*STATED TASK:* Using the data beneath, show every line that includes the word "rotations".

──────── GIVEN INFORMATION

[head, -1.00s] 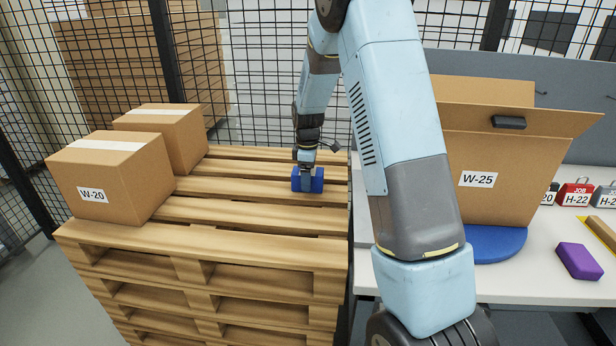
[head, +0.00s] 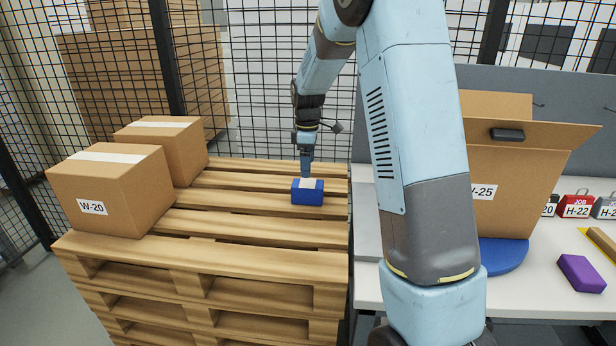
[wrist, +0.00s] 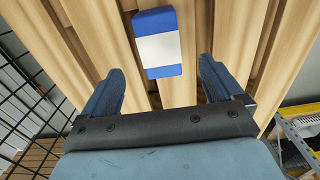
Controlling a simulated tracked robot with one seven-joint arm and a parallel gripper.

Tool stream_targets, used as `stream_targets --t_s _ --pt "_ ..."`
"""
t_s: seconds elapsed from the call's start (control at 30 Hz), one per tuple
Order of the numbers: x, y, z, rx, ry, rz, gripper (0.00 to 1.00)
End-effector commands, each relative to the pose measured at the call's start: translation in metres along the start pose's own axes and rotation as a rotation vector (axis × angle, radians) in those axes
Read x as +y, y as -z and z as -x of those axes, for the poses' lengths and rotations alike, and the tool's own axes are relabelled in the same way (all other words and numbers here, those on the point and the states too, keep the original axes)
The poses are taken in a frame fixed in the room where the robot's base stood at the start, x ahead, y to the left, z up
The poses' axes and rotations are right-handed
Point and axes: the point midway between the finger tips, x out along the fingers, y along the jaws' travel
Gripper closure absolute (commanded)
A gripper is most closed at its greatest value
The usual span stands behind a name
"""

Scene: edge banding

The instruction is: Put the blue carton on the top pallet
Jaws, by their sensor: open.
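The blue carton (head: 307,197), a small box with a white band on top, rests on the slats of the top pallet (head: 240,199), right of its middle. In the wrist view the carton (wrist: 158,42) lies ahead of the fingertips, apart from both. My gripper (head: 306,173) is just above and behind the carton in the head view. In the wrist view my gripper (wrist: 160,72) is open, with nothing between its two blue fingers.
Two brown cartons, one marked W-20 (head: 110,191), stand on the pallet's left side. Right of the pallet, a table (head: 530,300) bears a large open W-25 box (head: 515,160) and a purple block (head: 581,273). Wire mesh fencing (head: 270,90) rises behind.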

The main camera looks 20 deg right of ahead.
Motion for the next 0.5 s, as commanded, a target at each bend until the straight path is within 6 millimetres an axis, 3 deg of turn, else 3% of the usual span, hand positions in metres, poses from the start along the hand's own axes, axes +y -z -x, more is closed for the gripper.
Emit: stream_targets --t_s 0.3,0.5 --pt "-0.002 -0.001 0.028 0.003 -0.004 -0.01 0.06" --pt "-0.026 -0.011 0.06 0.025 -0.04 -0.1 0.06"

────────────────

*OUTPUT BELOW:*
Read x as +y, y as -z and z as -x of those axes, for the poses' lengths and rotations alike, and the tool's own axes are relabelled in the same way (all other words and numbers here, those on the point and the states too, keep the original axes)
The poses' axes and rotations are right-handed

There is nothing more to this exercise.